Images should be left out, and everything else in the listing reproduced exactly.
++++++
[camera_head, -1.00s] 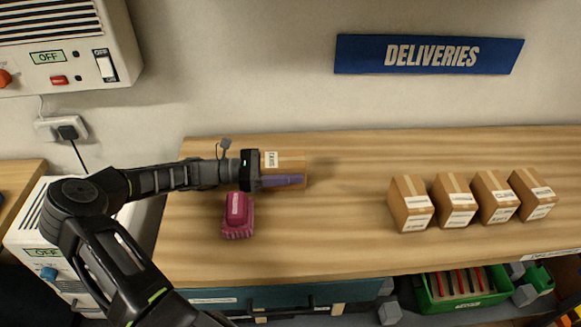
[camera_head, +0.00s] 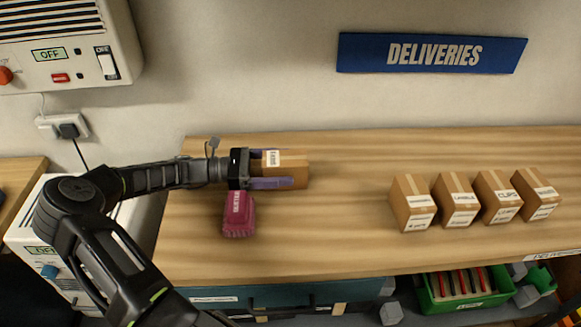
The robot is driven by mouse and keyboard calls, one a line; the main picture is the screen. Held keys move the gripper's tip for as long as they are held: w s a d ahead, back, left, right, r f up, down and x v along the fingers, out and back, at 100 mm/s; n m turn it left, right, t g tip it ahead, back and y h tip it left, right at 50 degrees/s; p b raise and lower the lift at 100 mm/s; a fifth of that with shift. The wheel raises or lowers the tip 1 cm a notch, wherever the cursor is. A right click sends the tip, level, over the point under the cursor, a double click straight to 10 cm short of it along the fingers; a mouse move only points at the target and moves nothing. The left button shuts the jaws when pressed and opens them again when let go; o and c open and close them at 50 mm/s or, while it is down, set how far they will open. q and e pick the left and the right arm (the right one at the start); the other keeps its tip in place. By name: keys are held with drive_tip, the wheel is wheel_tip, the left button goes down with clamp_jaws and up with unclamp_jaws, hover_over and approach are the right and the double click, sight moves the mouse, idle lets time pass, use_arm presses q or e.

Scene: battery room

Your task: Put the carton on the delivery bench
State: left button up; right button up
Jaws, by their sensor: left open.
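A brown carton (camera_head: 297,169) with a white label stands on the wooden delivery bench (camera_head: 330,235), towards its back left, below the blue DELIVERIES sign (camera_head: 432,53). My left gripper (camera_head: 271,169) comes in from the left at the carton. Its purple fingers are open, one along the carton's far side and one along its near side. The carton's left end lies between them. I cannot tell whether the fingers touch it. My right gripper is not in view.
Several similar cartons (camera_head: 457,201) stand in a row at the right. The bench between them is clear. A green crate (camera_head: 462,290) is below the front edge.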

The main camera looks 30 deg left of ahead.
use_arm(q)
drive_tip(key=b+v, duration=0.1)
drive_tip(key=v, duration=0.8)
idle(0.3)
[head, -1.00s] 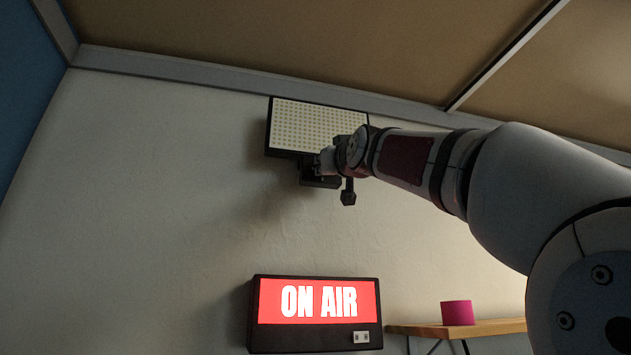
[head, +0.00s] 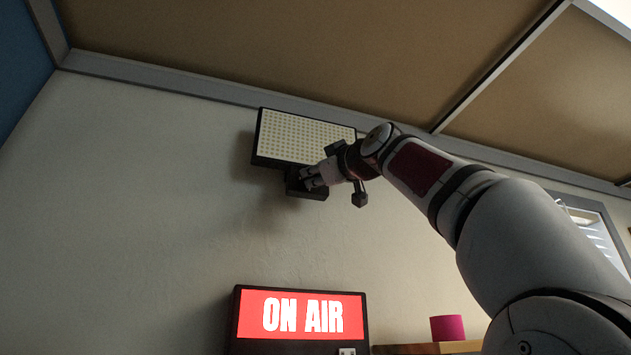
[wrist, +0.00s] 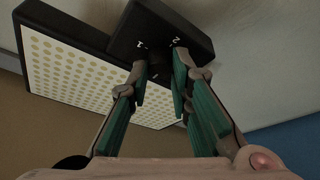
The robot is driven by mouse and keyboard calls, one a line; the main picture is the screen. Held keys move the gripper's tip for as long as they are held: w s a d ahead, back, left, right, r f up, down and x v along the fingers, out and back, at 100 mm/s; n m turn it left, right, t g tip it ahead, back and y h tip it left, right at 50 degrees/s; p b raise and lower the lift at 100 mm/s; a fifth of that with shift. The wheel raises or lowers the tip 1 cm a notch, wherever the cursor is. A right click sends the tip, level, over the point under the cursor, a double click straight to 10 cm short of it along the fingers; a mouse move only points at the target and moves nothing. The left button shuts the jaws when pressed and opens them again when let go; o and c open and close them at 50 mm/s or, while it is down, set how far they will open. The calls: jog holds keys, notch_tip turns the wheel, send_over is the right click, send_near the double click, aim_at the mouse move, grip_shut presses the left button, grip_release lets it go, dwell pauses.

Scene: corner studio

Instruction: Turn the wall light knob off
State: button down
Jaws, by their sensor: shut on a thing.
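The wall light is a dark-framed panel (head: 300,138) with rows of pale dots, high on the wall. A black control box (head: 318,193) hangs below it. In the wrist view the panel (wrist: 70,75) is at left and the box (wrist: 195,25) at top, with white marks reading 1 and 2. My gripper (head: 308,178) is at the front of the box. In the wrist view my gripper (wrist: 160,68) has its green-padded fingers on either side of the dark knob (wrist: 160,68) and is shut on it. The fingers hide much of the knob, so its setting is unclear.
A lit red ON AIR sign (head: 302,315) is on the wall below. A pink cylinder (head: 447,328) stands on a wooden shelf (head: 430,348) at lower right. The ceiling (head: 290,50) is close above the panel. The wall at left is bare.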

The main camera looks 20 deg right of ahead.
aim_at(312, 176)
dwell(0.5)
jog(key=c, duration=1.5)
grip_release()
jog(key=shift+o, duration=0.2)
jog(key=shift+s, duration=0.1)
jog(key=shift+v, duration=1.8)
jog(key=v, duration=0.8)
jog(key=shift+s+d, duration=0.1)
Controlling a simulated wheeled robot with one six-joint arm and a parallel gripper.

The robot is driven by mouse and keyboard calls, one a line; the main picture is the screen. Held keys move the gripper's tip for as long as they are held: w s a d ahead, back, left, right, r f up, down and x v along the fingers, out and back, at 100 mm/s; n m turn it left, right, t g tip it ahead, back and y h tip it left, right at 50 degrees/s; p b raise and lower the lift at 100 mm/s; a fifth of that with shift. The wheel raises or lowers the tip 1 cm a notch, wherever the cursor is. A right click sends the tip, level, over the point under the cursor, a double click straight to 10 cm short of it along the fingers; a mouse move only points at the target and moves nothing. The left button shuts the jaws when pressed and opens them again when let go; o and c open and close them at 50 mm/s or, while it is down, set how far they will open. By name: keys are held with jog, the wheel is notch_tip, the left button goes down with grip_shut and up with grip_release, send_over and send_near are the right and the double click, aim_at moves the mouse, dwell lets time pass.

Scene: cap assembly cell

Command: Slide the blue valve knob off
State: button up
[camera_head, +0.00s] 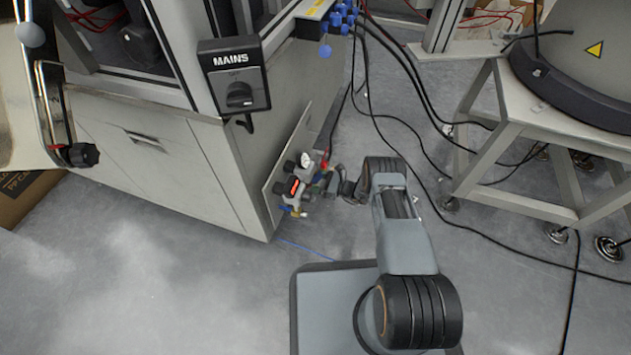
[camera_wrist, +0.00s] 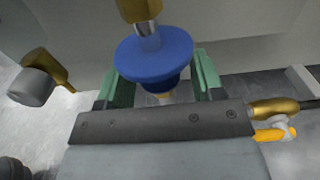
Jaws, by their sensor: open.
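The blue valve knob (camera_wrist: 153,56) is round and wide, with a narrower blue collar, and sits in the upper middle of the wrist view. A silver shaft and a brass fitting (camera_wrist: 140,9) show at its far side. My gripper (camera_wrist: 157,72) is open, with one green finger on each side of the knob's narrower part; whether either finger touches it I cannot tell. In the head view my gripper (camera_head: 328,184) is at the valve assembly (camera_head: 295,188) on the panel beside the cabinet. The knob cannot be made out clearly there.
A grey cylinder on a brass fitting (camera_wrist: 36,84) lies left of the knob, and a yellow lever (camera_wrist: 271,134) lies right. The cabinet (camera_head: 190,170) stands left of the arm. Black cables (camera_head: 420,150) and a metal stand (camera_head: 505,140) are on the right.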

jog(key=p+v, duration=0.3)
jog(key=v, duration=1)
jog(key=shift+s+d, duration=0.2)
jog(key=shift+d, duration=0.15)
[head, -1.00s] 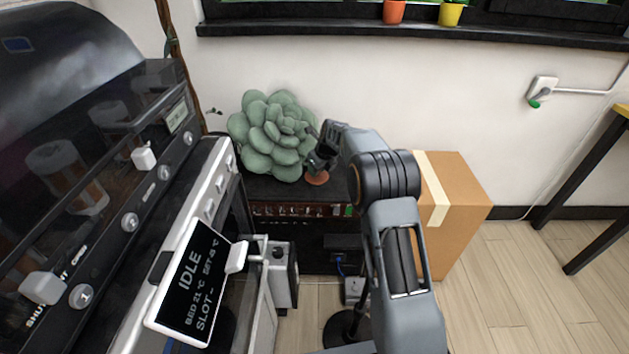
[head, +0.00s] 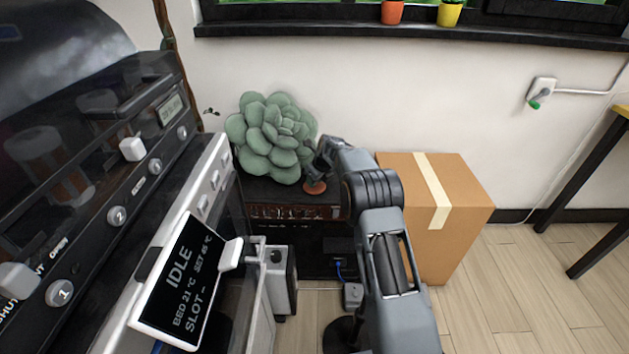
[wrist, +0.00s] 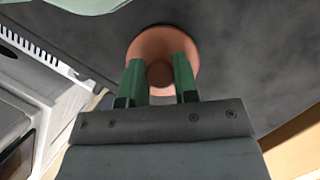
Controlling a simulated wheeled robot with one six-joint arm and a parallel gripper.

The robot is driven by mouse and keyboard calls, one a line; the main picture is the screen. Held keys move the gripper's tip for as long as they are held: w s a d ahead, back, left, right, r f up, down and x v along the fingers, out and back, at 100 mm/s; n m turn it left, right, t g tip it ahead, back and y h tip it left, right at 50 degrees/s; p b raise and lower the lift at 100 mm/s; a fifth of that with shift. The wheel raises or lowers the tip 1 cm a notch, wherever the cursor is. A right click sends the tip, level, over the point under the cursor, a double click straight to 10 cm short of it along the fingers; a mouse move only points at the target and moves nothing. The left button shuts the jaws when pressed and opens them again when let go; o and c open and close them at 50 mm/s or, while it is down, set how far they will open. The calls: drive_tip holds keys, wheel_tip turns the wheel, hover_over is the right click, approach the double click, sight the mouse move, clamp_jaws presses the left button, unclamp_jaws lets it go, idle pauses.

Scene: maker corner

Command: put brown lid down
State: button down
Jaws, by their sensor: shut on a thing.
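The brown lid (wrist: 163,40) is a round, reddish-brown disc with a knob. In the wrist view, the green fingers of my gripper (wrist: 160,72) are shut on its knob. In the head view, the lid (head: 314,188) shows just below my gripper (head: 317,165), beside the succulent plant. It is at or just above the dark top of the low cabinet (head: 265,191); I cannot tell if it touches. My gripper hides part of the lid.
A large green succulent (head: 270,135) stands just left of my gripper. A cardboard box (head: 455,195) is at the right. The black machine with a tilted screen (head: 182,280) fills the left. Bare floor lies at the right.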

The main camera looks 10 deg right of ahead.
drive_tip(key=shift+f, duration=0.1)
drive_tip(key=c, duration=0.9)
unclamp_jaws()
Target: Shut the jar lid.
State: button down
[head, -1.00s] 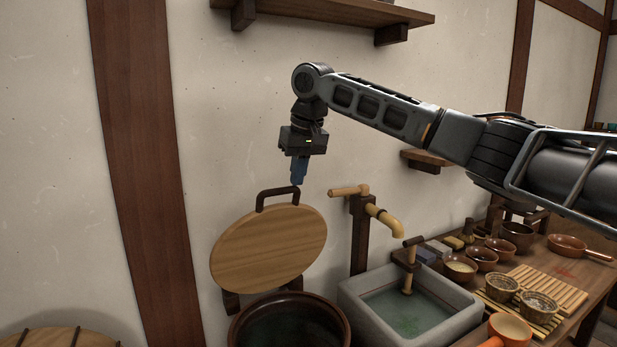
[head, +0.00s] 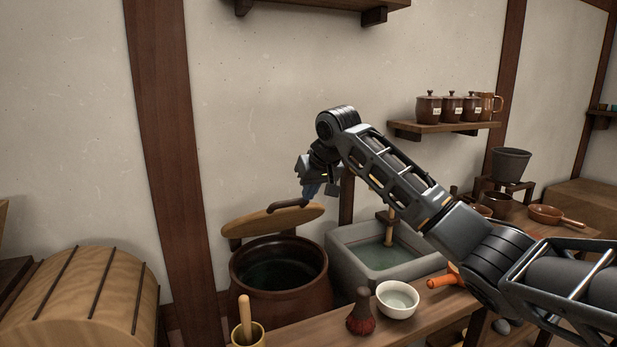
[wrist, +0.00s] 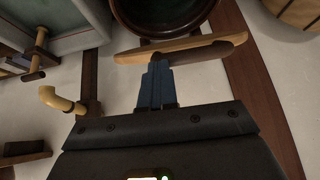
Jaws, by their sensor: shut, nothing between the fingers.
++++++
Solution for this task:
[camera_head, -1.00s] 
[camera_head, +0.00s] 
The robot is driven by mouse and keyboard calls, one a line; the main picture is the screen. Held keys move the gripper's tip for as long as they are held: w s a d ahead, back, left, right, r f up, down and x v along the fingers, out and back, at 100 mm/s; n m turn it left, right, t g tip it ahead, back and y h tip it left, right at 50 degrees/s; p b raise and lower the lift at 100 mm/s; a fifth of that with shift. The wheel raises or lowers the tip 1 cm a notch, wherever the cursor is. A right click sends the tip, level, over the point under the cursor, a double click straight to 10 cm short of it along the fingers; a mouse move only points at the target and moves nothing. The left button shuts the jaws when pressed and opens them again when let go; o and c open and close them at 50 mm/s or, while it is down, set how far they will open. q and e pick the left and the right arm (the right one at the start); the other keeps its tip in place. By name: keys are held with drive_tip, the wheel is wheel_tip, the left button goes down with clamp_jaws and up with unclamp_jaws, hover_over and approach are the right and the double click, sight moves the mouse, idle lets time pass, use_arm presses q or e.

Scene: battery room

Your task: Put the carton on the delivery bench
State: left button up; right button up
Jaws, by their sensor: left open.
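A brown carton (camera_head: 297,169) with a white label stands on the wooden delivery bench (camera_head: 330,235), towards its back left, below the blue DELIVERIES sign (camera_head: 432,53). My left gripper (camera_head: 271,169) comes in from the left at the carton. Its purple fingers are open, one along the carton's far side and one along its near side. The carton's left end lies between them. I cannot tell whether the fingers touch it. My right gripper is not in view.
Several similar cartons (camera_head: 457,201) stand in a row at the right. The bench between them is clear. A green crate (camera_head: 462,290) is below the front edge.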

The main camera looks 30 deg left of ahead.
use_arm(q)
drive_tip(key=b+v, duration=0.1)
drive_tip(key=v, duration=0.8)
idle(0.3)
[head, -1.00s] 
[head, +0.00s] 
[wrist, +0.00s] 
The robot is driven by mouse and keyboard calls, one a line; the main picture is the screen. Held keys move the gripper's tip for as long as they are held: w s a d ahead, back, left, right, r f up, down and x v along the fingers, out and back, at 100 mm/s; n m turn it left, right, t g tip it ahead, back and y h tip it left, right at 50 degrees/s; p b raise and lower the lift at 100 mm/s; a fifth of that with shift. The wheel raises or lowers the tip 1 cm a notch, wherever the cursor is. A right click sends the tip, level, over the point under the cursor, a double click straight to 10 cm short of it along the fingers; a mouse move only points at the target and moves nothing. The left button shuts the jaws when pressed and opens them again when let go; o and c open and close them at 50 mm/s or, while it is down, set how far they will open. The calls: jog holds keys, notch_tip turns the wheel, send_over is the right click, send_near the double click, aim_at the mouse move, grip_shut presses the left button, grip_release lets it go, dwell pauses.

Scene: corner studio

Instruction: Turn the wall light knob off
State: button down
Jaws, by their sensor: shut on a thing.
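The wall light is a dark-framed panel (head: 300,138) with rows of pale dots, high on the wall. A black control box (head: 318,193) hangs below it. In the wrist view the panel (wrist: 70,75) is at left and the box (wrist: 195,25) at top, with white marks reading 1 and 2. My gripper (head: 308,178) is at the front of the box. In the wrist view my gripper (wrist: 160,68) has its green-padded fingers on either side of the dark knob (wrist: 160,68) and is shut on it. The fingers hide much of the knob, so its setting is unclear.
A lit red ON AIR sign (head: 302,315) is on the wall below. A pink cylinder (head: 447,328) stands on a wooden shelf (head: 430,348) at lower right. The ceiling (head: 290,50) is close above the panel. The wall at left is bare.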

The main camera looks 20 deg right of ahead.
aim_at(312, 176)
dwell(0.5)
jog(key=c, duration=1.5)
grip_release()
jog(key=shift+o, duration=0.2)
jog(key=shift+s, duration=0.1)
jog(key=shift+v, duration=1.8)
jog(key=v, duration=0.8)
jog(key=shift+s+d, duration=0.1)
Controlling a simulated wheeled robot with one six-joint arm and a parallel gripper.

The robot is driven by mouse and keyboard calls, one a line; the main picture is the screen. Held keys move the gripper's tip for as long as they are held: w s a d ahead, back, left, right, r f up, down and x v along the fingers, out and back, at 100 mm/s; n m turn it left, right, t g tip it ahead, back and y h tip it left, right at 50 degrees/s; p b raise and lower the lift at 100 mm/s; a fifth of that with shift. The wheel raises or lowers the tip 1 cm a notch, wherever the cursor is. A right click sends the tip, level, over the point under the cursor, a double click straight to 10 cm short of it along the fingers; a mouse move only points at the target and moves nothing. The left button shuts the jaws when pressed and opens them again when let go; o and c open and close them at 50 mm/s or, while it is down, set how far they will open. By name: keys are held with jog, the wheel is notch_tip, the left button goes down with grip_shut and up with grip_release, send_over and send_near are the right and the double click, aim_at moves the mouse, dwell lets time pass.

Scene: cap assembly cell

Command: Slide the blue valve knob off
State: button up
[camera_head, +0.00s] 
[camera_wrist, +0.00s] 
Jaws, by their sensor: open.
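The blue valve knob (camera_wrist: 153,56) is round and wide, with a narrower blue collar, and sits in the upper middle of the wrist view. A silver shaft and a brass fitting (camera_wrist: 140,9) show at its far side. My gripper (camera_wrist: 157,72) is open, with one green finger on each side of the knob's narrower part; whether either finger touches it I cannot tell. In the head view my gripper (camera_head: 328,184) is at the valve assembly (camera_head: 295,188) on the panel beside the cabinet. The knob cannot be made out clearly there.
A grey cylinder on a brass fitting (camera_wrist: 36,84) lies left of the knob, and a yellow lever (camera_wrist: 271,134) lies right. The cabinet (camera_head: 190,170) stands left of the arm. Black cables (camera_head: 420,150) and a metal stand (camera_head: 505,140) are on the right.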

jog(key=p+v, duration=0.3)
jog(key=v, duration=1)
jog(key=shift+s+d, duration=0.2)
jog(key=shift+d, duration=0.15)
[head, -1.00s] 
[head, +0.00s] 
[wrist, +0.00s] 
Controlling a simulated wheeled robot with one six-joint arm and a parallel gripper.

The robot is driven by mouse and keyboard calls, one a line; the main picture is the screen. Held keys move the gripper's tip for as long as they are held: w s a d ahead, back, left, right, r f up, down and x v along the fingers, out and back, at 100 mm/s; n m turn it left, right, t g tip it ahead, back and y h tip it left, right at 50 degrees/s; p b raise and lower the lift at 100 mm/s; a fifth of that with shift. The wheel raises or lowers the tip 1 cm a notch, wherever the cursor is. A right click sends the tip, level, over the point under the cursor, a double click straight to 10 cm short of it along the fingers; a mouse move only points at the target and moves nothing. The left button shuts the jaws when pressed and opens them again when let go; o and c open and close them at 50 mm/s or, while it is down, set how far they will open. The calls: drive_tip holds keys, wheel_tip turns the wheel, hover_over is the right click, approach the double click, sight the mouse move, clamp_jaws presses the left button, unclamp_jaws lets it go, idle pauses.

Scene: maker corner

Command: put brown lid down
State: button down
Jaws, by their sensor: shut on a thing.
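The brown lid (wrist: 163,40) is a round, reddish-brown disc with a knob. In the wrist view, the green fingers of my gripper (wrist: 160,72) are shut on its knob. In the head view, the lid (head: 314,188) shows just below my gripper (head: 317,165), beside the succulent plant. It is at or just above the dark top of the low cabinet (head: 265,191); I cannot tell if it touches. My gripper hides part of the lid.
A large green succulent (head: 270,135) stands just left of my gripper. A cardboard box (head: 455,195) is at the right. The black machine with a tilted screen (head: 182,280) fills the left. Bare floor lies at the right.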

The main camera looks 10 deg right of ahead.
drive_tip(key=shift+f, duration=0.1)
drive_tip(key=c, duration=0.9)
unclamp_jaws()
Target: Shut the jar lid.
State: button down
[head, -1.00s] 
[head, +0.00s] 
[wrist, +0.00s] 
Jaws, by their sensor: shut, nothing between the fingers.

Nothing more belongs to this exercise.